Befürworter einer strengen Zivilklausel weisen dagegen auf die große Grauzone zwischen militärischer und ziviler Forschung in den Sozialwissenschaften hin. »Unser Fachbereich wird immer heikler«, betont auch Frey. Während der Bereich internationale Beziehungen und Sicherheit immer wichtiger werde, griffen gleichzeitig Rüstungsindustrie und Bundeswehr immer stärker auf »Soft skills« statt auf naturwissenschaftliche Erkenntnisse zurück. Das zeigt unter anderem das Beispiel des umstrittenen Sonderforschungsbereiches 700. Dieser war durch eine Studie in Verruf geraten, die dem Auftraggeber Bundeswehr eine sehr hohe Akzeptanz bei der afghanischen Bevölkerung bescheinigte. »Das hat das Verteidigungsministerium genutzt, um nachträglich ihren Einsatz zu legitimieren«, erläutert Frey. Bei der Befragung der Studienteilnehmer waren allerdings deutsche Soldaten anwesend gewesen.

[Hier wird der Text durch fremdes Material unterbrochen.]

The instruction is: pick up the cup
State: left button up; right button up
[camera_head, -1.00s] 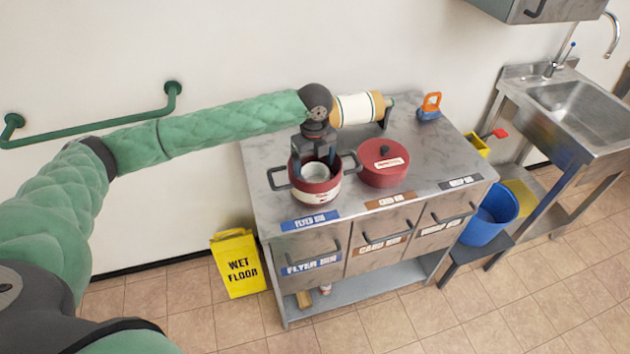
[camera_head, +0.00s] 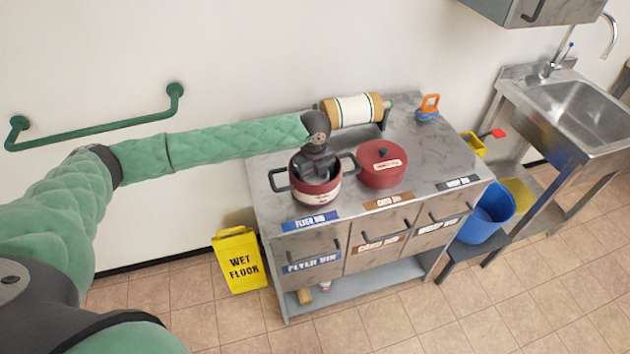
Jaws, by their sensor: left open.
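The cup was visible a second ago as a white round rim inside the open red pot (camera_head: 317,194); now my gripper hides it. The pot stands on the metal counter, with dark handles on both sides and a pale label on its front. My left gripper (camera_head: 315,178) points down into the pot's mouth. Its fingers are hidden below the rim, so I cannot see how they sit relative to the cup. My right gripper is not in view.
A lidded red pot (camera_head: 382,164) stands right beside the open one. A roll on a stand (camera_head: 352,109) is behind. An orange-handled object (camera_head: 428,107) sits at the back right. The counter's right part is clear. A yellow wet floor sign (camera_head: 240,260) stands on the floor.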

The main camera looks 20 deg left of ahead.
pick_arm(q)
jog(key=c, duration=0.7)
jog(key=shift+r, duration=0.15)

Auch in Sachen Transparenz sieht es an der FU bisher nicht gut aus: Bis heute weigert sich das Präsidium, den Verbleib von 78 000 Euro zu erklären, die 2011 vom Verteidigungsministerium gezahlt wurden. Trotz Recht auf Einsicht blieben dem akademischen Senat bisher die entsprechenden Akten verwehrt. Matthias Barthelt, studentischer Vertreter in dem Gremium, spricht von gezielter Verzögerungstaktik: »Da kommt nichts raus, bevor man nicht klagt.« Nun prüfe das Berliner Verwaltungsgericht den Fall.
Dass auch eine Zivilklausel ein solches Verhalten nicht verbieten kann, weiß der AkZk. »Zumindest hätten wir dann aber eine starke Verhandlungsposition«, sagt Frey.